TASK GOAL
Of the lines in the entries below, state how many hold the word "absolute". Say nothing else.

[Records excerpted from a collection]
_ _ _ _ _ _ _

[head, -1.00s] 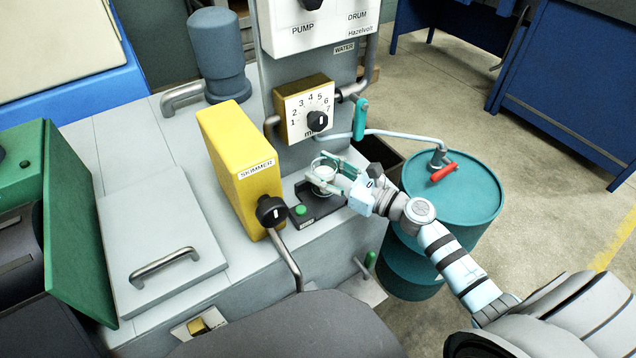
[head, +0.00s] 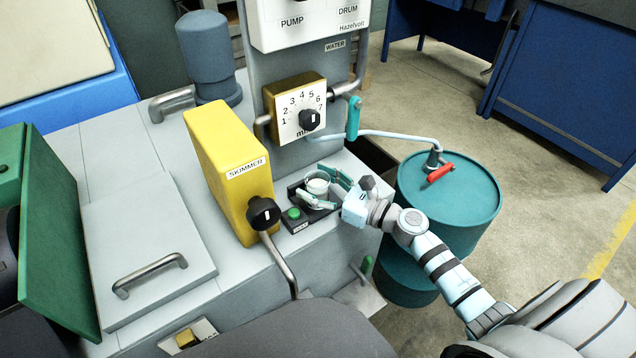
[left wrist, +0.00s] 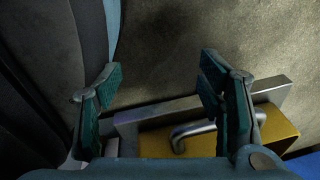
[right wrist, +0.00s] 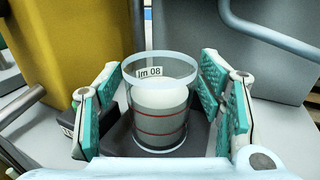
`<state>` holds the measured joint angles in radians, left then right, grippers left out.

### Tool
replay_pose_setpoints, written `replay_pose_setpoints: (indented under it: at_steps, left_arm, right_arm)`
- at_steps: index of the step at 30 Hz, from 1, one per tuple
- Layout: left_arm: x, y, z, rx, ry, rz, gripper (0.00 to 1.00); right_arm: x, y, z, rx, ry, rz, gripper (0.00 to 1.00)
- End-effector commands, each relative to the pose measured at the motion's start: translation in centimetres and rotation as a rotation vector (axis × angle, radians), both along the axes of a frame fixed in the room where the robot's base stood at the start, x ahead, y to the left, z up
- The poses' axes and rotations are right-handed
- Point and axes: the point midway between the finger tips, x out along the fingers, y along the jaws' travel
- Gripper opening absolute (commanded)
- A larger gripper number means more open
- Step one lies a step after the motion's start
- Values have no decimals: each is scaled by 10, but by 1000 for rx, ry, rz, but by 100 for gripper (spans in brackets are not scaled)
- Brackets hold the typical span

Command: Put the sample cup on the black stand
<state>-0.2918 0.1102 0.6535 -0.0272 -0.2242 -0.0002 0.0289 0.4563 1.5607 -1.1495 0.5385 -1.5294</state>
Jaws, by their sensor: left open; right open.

_ _ _ _ _ _ _

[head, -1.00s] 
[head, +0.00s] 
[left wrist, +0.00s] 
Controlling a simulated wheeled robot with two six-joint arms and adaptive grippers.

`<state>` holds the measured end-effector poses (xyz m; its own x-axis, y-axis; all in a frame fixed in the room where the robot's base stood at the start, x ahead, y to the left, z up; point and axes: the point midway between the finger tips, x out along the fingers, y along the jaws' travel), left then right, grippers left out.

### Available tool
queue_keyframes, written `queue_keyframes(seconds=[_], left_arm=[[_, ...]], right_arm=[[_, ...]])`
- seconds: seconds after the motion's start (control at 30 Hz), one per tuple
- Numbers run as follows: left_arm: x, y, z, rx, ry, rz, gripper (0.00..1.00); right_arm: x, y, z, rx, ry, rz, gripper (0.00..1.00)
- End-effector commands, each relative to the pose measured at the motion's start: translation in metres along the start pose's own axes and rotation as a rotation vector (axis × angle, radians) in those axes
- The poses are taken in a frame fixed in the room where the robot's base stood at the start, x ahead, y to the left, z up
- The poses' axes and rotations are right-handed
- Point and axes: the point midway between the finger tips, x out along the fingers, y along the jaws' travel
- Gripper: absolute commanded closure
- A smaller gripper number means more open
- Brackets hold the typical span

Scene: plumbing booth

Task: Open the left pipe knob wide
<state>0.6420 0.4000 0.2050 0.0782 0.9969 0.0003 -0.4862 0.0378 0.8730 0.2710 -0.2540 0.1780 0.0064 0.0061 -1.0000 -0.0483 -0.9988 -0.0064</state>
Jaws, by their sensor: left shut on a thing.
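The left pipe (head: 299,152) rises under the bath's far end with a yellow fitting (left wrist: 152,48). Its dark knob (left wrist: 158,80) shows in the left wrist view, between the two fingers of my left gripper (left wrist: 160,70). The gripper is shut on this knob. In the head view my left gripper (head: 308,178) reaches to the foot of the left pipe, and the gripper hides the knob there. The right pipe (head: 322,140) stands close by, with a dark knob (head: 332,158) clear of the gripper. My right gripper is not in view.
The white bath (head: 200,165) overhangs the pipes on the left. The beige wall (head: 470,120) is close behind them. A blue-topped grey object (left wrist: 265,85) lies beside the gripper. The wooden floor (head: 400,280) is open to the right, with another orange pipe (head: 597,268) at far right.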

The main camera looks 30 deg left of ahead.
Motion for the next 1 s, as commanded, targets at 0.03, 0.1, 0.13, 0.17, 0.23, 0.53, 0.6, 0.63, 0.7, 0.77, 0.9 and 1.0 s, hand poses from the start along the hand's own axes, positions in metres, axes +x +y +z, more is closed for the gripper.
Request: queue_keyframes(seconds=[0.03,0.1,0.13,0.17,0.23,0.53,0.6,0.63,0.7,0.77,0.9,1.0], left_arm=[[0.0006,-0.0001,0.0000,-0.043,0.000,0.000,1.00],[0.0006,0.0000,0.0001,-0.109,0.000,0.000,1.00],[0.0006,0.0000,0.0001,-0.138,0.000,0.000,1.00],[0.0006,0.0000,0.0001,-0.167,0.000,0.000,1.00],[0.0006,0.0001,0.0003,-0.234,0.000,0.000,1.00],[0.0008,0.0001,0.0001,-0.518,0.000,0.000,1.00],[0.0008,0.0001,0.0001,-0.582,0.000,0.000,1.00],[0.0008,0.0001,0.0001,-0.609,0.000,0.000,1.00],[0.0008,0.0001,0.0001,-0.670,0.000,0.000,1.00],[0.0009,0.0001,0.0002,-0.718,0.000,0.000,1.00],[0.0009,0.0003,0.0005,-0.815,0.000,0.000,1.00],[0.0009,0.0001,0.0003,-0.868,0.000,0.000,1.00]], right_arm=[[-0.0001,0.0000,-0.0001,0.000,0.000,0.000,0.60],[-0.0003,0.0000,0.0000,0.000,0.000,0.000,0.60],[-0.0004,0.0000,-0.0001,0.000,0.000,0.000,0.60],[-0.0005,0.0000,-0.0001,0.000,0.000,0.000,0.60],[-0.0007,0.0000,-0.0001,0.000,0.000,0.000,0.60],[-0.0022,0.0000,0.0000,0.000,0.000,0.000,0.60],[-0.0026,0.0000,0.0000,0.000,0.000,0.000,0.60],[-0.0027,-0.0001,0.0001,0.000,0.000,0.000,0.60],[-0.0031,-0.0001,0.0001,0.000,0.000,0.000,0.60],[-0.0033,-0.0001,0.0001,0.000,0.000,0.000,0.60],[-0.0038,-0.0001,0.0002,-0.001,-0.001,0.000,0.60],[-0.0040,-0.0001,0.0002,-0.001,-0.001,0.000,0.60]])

_ _ _ _ _ _ _

CORRECT RESULT
2